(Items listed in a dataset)
◆ ◆ ◆ ◆ ◆ ◆ ◆
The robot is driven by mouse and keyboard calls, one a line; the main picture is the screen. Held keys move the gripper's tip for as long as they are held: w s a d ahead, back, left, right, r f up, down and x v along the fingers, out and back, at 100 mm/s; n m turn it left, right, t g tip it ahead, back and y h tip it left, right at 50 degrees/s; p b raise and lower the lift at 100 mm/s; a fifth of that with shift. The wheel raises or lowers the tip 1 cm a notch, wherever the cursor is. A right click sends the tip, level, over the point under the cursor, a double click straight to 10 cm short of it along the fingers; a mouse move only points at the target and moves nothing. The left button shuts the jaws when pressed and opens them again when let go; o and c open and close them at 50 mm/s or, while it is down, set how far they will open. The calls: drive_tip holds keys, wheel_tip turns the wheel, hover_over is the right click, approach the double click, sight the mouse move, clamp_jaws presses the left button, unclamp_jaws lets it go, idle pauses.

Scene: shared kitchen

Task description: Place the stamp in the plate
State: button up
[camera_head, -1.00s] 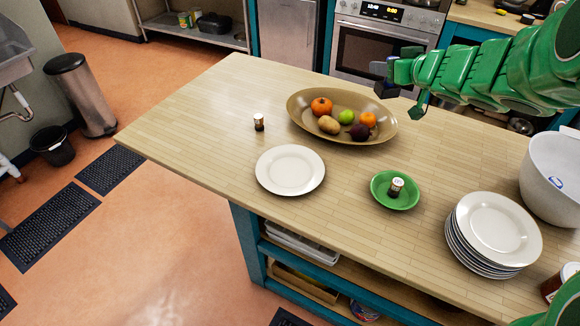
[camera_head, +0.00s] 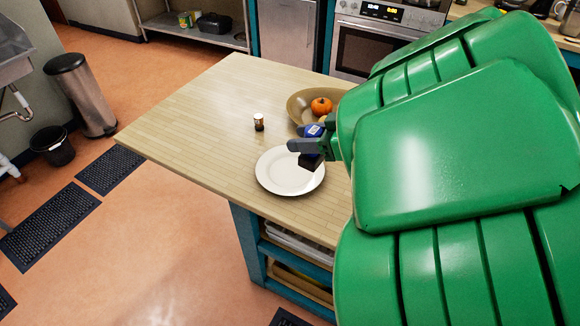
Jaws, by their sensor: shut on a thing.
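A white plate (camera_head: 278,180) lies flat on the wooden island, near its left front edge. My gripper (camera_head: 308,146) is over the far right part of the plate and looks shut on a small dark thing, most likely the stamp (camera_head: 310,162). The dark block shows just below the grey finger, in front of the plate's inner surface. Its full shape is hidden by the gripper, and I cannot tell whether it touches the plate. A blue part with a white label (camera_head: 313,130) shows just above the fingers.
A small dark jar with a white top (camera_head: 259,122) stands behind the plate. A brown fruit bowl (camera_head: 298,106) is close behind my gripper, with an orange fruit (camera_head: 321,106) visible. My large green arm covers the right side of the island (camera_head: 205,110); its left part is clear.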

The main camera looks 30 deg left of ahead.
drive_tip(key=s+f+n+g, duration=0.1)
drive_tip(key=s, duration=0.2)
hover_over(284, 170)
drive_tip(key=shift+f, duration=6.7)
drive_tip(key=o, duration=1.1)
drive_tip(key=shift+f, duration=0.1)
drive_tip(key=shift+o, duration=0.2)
◆ ◆ ◆ ◆ ◆ ◆ ◆
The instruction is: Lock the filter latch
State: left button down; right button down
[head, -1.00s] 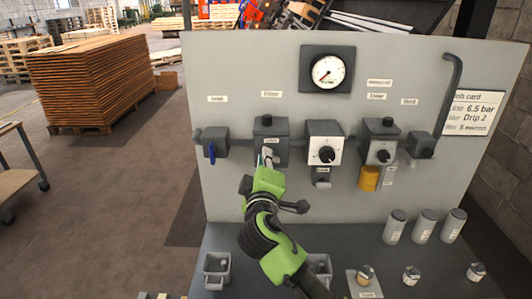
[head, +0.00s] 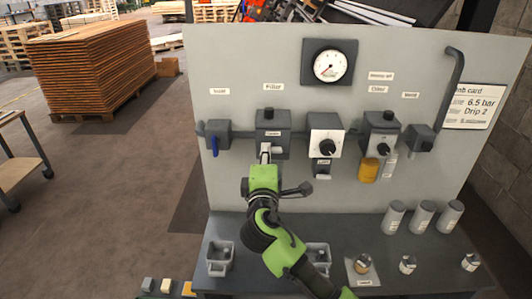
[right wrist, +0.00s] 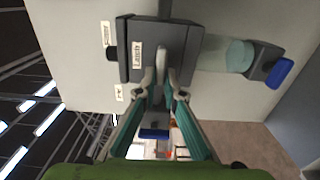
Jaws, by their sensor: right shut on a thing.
◆ ◆ ◆ ◆ ◆ ◆ ◆
**Exercise details**
Copy all lines of the material above where the string "button" occurs.

**Task solution**
The robot is driven by mouse and keyboard calls, one a line; the main picture is the screen. Held keys move the gripper's tip for as long as they are held: w s a d ahead, back, left, right, r f up, down and x v along the fingers, out and back, at 100 mm/s; n m turn it left, right, t g tip it ahead, back and y h tip it left, right at 50 degrees/s; p b raise and lower the lift at 100 mm/s; a fifth of that with shift. The wheel raises or lowers the tip 1 cm a notch, wherever the cursor is. A right click sends the tip, level, over the point under the cursor, a double click straight to 10 cm short of it along the fingers; a mouse move only points at the target and moves nothing. The left button shuts the jaws when pressed and opens them again when let go; o and c open and close them at 50 mm/s or, while it is down, set how far they will open. The calls: drive_tip holds keys, wheel_tip turns the wheel, hover_over is the right click, approach the double click, sight the mouse move, clamp_jaws presses the left button, unclamp_jaws lets it go, idle pauses.
State: button up
State: left button down; right button down

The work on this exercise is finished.